List1中的代码旨在针对我们希望运行时发出的调试信息进行预测。在第12行，声明一个for循环创建十个goroutines。然后主函数在第16行等待所有goroutines完成他们的工作。第22行的工作函数休眠一秒钟，然后将局部变量增加100亿次。递增完成后，该函数在等待组上调用Done并返回。

在设置GODEBUG来运行程序之前首先构建程序是一个不错的主意，该变量由运行时被设置，因此应用go命令也会产生跟踪输出。如果你使用go run来跟踪程序，那么在程序正式运行之前构建时的追踪信息也将被打印出来。

分析

下边让我们来运行这个程序：

1	go build example.go

追踪scheduler摘要信息

通过schedtrace 配置项可以让程序在运行时每隔 X 毫秒打印一行包括调度器状态和标准错误的摘要信息。让我们设置GODEBUG选项并运行这个程序吧：

1	GOMAXPROCS=1 GODEBUG=schedtrace=1000 ./example

一旦程序开始运行，我们就可以看到追踪(tracing)信息开始打印了。程序本身不输出任何内容，因此控制台输出的内容均为追踪信息，让我们看看前两次tracing信息。

1
2
3

SCHED 0ms: gomaxprocs=1 idleprocs=0 threads=2 spinningthreads=0 idlethreads=0 runqueue=0 [1]

SCHED 1009ms: gomaxprocs=1 idleprocs=0 threads=3 spinningthreads=0 idlethreads=1 runqueue=0 [9]

让我们来分解一下每个字段的含义，并根据示例程序理解这些值的含义：

1009ms        : 从程序开始到打印该行信息经过的毫秒数.
                此处是第1秒时打印的trace.

gomaxprocs=1  : 配置的P数量(注：需了解 goroutine调度模型中 M P G 概念).
                在此次试验中，仅设置为1.

特别注意:
考虑在这里的processor是一个逻辑processor，而不是物理processor。
调度器在这些逻辑processors运行程序，而它们都是通过操作系统与内核线程(os thread)绑定的。
操作系统会在可用的物理processor上再次调度这些内核线程。

threads=3     : 运行时的线程数(注：我理解为goroutine调度模型中的M).
                存在3个，一个用于processor，其他两个用于运行时

idlethreads=1 : 空闲线程的数量.
                1个线程空闲，2个在运行.

idleprocs=0   : 空闲processor的数量.
                0个空闲，1个运行.

runqueue=0    : 全局运行队列(runq)中goroutine的数量.
                所有可运行的goroutine被移动到 P 的local运行队列(注：p.runq).
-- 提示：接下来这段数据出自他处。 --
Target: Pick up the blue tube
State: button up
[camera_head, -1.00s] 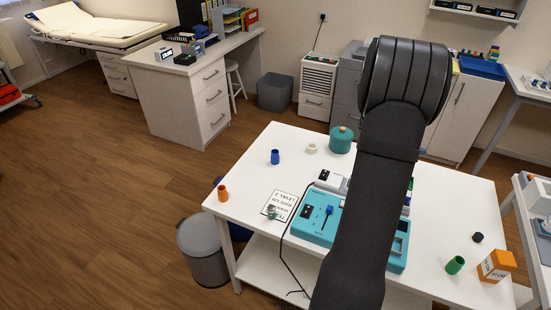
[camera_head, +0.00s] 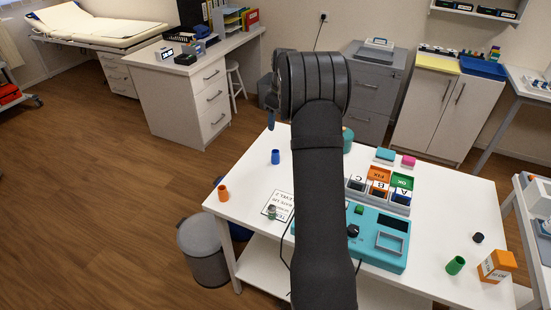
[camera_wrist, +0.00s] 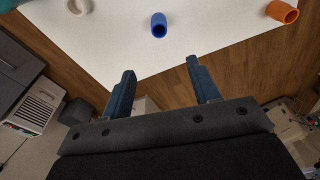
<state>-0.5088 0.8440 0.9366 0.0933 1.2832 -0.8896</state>
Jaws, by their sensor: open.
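The blue tube (camera_head: 275,157) stands upright near the far left part of the white table in the head view. In the wrist view the blue tube (camera_wrist: 159,25) is at the top, just beyond the fingertips and apart from them. My gripper (camera_wrist: 163,75) is open and empty, with its two dark blue fingers spread. In the head view my gripper (camera_head: 270,119) shows only in part beside my dark wrist, above the far left side of the table.
An orange tube (camera_head: 223,193) stands at the table's left corner, and a label card (camera_head: 281,205) lies nearby. A teal device (camera_head: 378,238), colored bins (camera_head: 402,182), a green tube (camera_head: 455,265) and an orange box (camera_head: 496,265) are further right. A white ring (camera_wrist: 79,6) shows in the wrist view.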

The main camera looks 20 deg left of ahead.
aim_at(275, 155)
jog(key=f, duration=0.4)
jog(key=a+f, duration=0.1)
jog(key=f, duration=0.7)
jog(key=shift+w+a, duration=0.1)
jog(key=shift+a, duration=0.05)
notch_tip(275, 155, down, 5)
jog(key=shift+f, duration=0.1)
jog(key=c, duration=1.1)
[9]           : P 的local 运行队列中的 goroutine 数量（注：由于运行时配置了processor数量为1这里只打印1个，配置多个时会打印多个，对应每一个 P）.
                在P的local 运行队列中有 9个goroutine.

程序在运行时给了我们很多非常棒的摘要信息。当我们在查看第一秒打印的追踪信息时，我们可以看到一个goroutine是如何运行而其他9个goroutine在 P的local 运行队列中等待。

示例图1

在示例图1中，用字母 P 来表示processor，用字母 M 来表示线程，用字母 G 来表示goroutine。我们可以根据 runqueue 的值为0而推断出全局的运行队列(Global Run Queue)是空的。prcessor 的 idleprocs 值为0，而它正在运行着一个 goroutine ，我们后边新建的goroutine则在这个 processor的local 运行队列中（根据process 的runqueue值为9判断的）。

当我们把processor个数配置多个时会有怎样的追踪信息呢？让我们把GOMAXPROCS的值设置为2，再看一次：

GOMAXPROCS=2 GODEBUG=schedtrace=1000 ./example

SCHED 0ms: gomaxprocs=2 idleprocs=1 threads=2 spinningthreads=0
idlethreads=0 runqueue=0 [0 0]

SCHED 1002ms: gomaxprocs=2 idleprocs=0 threads=4 spinningthreads=1
idlethreads=1 runqueue=0 [0 4]

SCHED 2006ms: gomaxprocs=2 idleprocs=0 threads=4 spinningthreads=0
idlethreads=1 runqueue=0 [4 4]

…

SCHED 6024ms: gomaxprocs=2 idleprocs=0 threads=4 spinningthreads=0
idlethreads=1 runqueue=2 [3 3]

…

SCHED 10049ms: gomaxprocs=2 idleprocs=0 threads=4 spinningthreads=0
idlethreads=1 runqueue=4 [2 2]
…

SCHED 13067ms: gomaxprocs=2 idleprocs=0 threads=4 spinningthreads=0
idlethreads=1 runqueue=6 [1 1]

…

SCHED 17084ms: gomaxprocs=2 idleprocs=0 threads=4 spinningthreads=0
idlethreads=1 runqueue=8 [0 0]

…

SCHED 21100ms: gomaxprocs=2 idleprocs=2 threads=4 spinningthreads=0
idlethreads=2 runqueue=0 [0 0]

运行新程序后，让我们着重看一下第二秒之后的信息:

SCHED 2002ms: gomaxprocs=2 idleprocs=0 threads=4 spinningthreads=0 idlethreads=1 runqueue=0 [4 4]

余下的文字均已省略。